The album opens with two of Oz’s originals: “Come On” certainly grasps the funk nettle firmly with the smooth horns contrasting with the heavy funk bass/percussion. As with most of the tracks here there is ample time for the musicians to show their solo abilities, Oz playing one of his signature skittering runs as the horns provide subtle backing, Fred Wesley’s trombone featuring in the second half of the tune; “Flashback” is less successful to these ears as Oz takes to the wah-wah pedal, at times quoting from “The In Crowd” over an insistent rhythm before John Medeski adds his eerie-sounding Wurlitzer. Far more enjoyable is the band’s take on Charles Mingus’ “Better Git It In Your Soul” which over the course of its seven minutes takes us on a gentle ride with the core refrain played in unison by Oz and Jerry Z, the horns outstanding in bringing gospel soul to the tune and Randy Brecker’s soaring solo topping the piece off superbly.

James Brown’s “I Got You (I Feel Good)” is the perfect vehicle for this album’s concept and Oz’s well-controlled wah-wah work works well as the rhythm section builds up a real head of steam before releasing Chris Potter’s exuberant sax to play around with the familiar riff. Oz’s “Ice Man” is presumably a tribute to Albert Collins who knew a thing or two about adding funk to the blues and works very well with a great core riff played by Oz, the horns adding punch and Robben Ford stepping in to deliver a great solo. “Zig Zag” is one of the numbers that the horns sit out but the insistent groove and Oz’s extensive guitar work make the track work fine. “Damn, This Groove” has Dweezil Zappa and Oz exchanging some very distorted and, at times, unpleasant guitar ‘noise’ though the basic tune certainly fits the funk concept and the horns are back to add propulsion to the riff.

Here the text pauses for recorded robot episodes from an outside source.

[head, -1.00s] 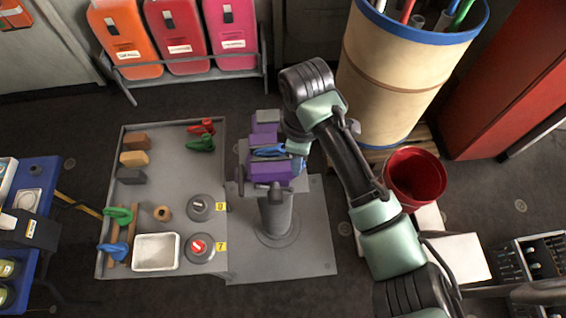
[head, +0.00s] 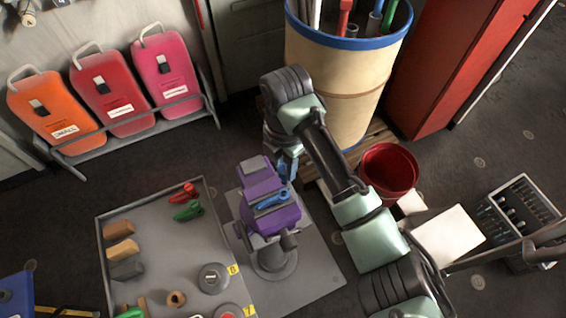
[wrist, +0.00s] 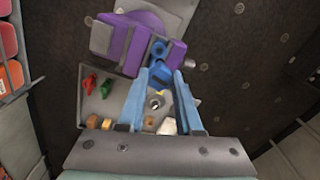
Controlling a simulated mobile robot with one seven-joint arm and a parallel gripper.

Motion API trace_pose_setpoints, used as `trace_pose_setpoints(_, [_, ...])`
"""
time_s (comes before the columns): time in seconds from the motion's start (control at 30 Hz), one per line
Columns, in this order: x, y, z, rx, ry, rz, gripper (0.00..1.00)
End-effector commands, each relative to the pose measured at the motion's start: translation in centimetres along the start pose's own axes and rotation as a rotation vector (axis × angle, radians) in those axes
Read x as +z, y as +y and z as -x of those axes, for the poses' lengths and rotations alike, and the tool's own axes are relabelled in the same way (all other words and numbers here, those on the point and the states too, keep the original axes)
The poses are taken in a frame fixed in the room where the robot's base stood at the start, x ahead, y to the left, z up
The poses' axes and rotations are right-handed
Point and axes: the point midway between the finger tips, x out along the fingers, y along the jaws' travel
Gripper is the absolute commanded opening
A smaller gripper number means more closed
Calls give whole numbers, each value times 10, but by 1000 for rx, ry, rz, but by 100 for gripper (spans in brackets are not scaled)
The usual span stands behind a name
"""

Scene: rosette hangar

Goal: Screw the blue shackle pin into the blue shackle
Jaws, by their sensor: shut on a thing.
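The blue shackle (head: 271,202) is clamped in the purple vise (head: 262,182) on its pedestal. It also shows in the wrist view (wrist: 158,49), just beyond my fingertips. My gripper (head: 287,168) is at the far right side of the vise, partly hidden by my arm in the head view. In the wrist view its two blue fingers (wrist: 162,76) are shut on the blue shackle pin (wrist: 161,71), a small blue piece between the tips. Most of the pin is hidden. I cannot tell whether it touches the shackle.
A grey tray table (head: 160,250) left of the vise holds red (head: 182,192) and green (head: 187,211) shackles, several blocks and round weights. A large drum (head: 340,90) stands behind my arm. A red bucket (head: 389,172) stands to the right. Coloured cans (head: 108,98) stand at the back left.

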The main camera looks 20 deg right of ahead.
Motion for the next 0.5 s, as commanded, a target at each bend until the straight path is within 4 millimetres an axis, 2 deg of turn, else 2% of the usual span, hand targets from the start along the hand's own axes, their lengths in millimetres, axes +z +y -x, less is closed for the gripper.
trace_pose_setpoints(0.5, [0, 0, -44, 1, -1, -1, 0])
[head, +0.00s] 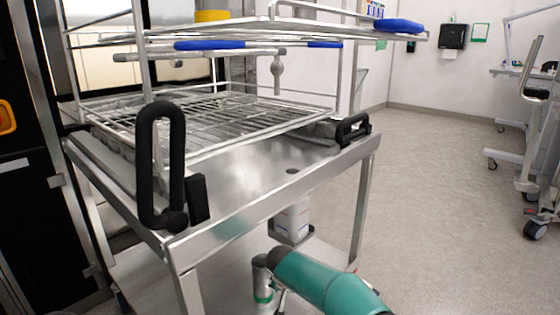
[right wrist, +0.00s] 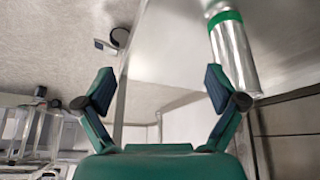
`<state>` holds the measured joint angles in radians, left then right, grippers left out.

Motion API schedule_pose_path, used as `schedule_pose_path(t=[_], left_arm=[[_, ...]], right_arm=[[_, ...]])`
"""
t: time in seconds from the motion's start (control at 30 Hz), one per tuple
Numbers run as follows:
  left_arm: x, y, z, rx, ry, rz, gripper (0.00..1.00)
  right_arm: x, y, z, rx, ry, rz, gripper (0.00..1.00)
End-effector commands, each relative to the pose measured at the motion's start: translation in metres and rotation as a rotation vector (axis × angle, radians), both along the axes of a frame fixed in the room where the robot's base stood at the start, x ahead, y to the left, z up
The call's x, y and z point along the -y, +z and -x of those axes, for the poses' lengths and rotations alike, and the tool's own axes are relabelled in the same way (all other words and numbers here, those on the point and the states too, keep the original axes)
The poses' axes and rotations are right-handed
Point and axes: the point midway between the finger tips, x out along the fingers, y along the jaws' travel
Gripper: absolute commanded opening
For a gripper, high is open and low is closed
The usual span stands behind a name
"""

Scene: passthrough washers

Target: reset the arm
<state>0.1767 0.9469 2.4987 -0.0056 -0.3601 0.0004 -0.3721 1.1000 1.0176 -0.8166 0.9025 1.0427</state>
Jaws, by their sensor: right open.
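My right gripper (right wrist: 159,80) shows in the right wrist view with its two teal and dark fingers spread wide. Nothing is between them. In the head view my right arm (head: 330,283), teal with a dark joint, is at the bottom centre, in front of the steel cart (head: 270,170). Its fingers cannot be made out there. My left arm and gripper are not in view. A silver cylinder with a green band (right wrist: 232,52) is at the upper right of the right wrist view, beyond the right finger. I cannot tell whether it is part of me.
A wire rack (head: 215,125) stands on the cart, with blue-trimmed rails above. Black handles (head: 160,165) rise from the cart's front corner. Open floor (head: 440,210) lies to the right, with a wheeled frame (head: 535,150) at the edge.

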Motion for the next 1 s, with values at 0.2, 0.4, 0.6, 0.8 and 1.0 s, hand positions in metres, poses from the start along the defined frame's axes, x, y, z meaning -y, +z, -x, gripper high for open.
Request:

That leaves three tracks to consider, none of which appears at first to fit the concept of the album. Sam Cooke’s oft-covered “A Change Is Gonna Come” is played as an instrumental, Oz’s aching Les Paul taking the part of the vocalist over some beautiful organ work from Jerry, the horns making a subtle entrance towards the end of the first verse – a lovely take on the classic tune but not a lot to do with funk, this serves as a nice middle break on the album. Jimi Hendrix must undoubtedly merit a mention in a history of funk but the choice of his most famous ballad “Little Wing” is at first slightly strange but with Corey Glover’s soaring (and at times histrionic) vocal and no fewer than three drummers (Anton Fig being credited for ‘reverse drum fills’) there is no doubt that it’s a stunning version, Oz’s guitar suiting the dreamy arrangement perfectly. Probably even stranger on a funk album is a Thelonious Monk tune but the version of “Five Spot Blues” here works well, at least as a guitar fest, with Joe Bonamassa and Oz exchanging bright solos over an all-star band of Chris Layton, Roscoe Beck and Reese Wynans whose organ work pushes the groove well.

Overall this is an album with several high points and a few low ones but guitar fans are sure to find material here that they will enjoy.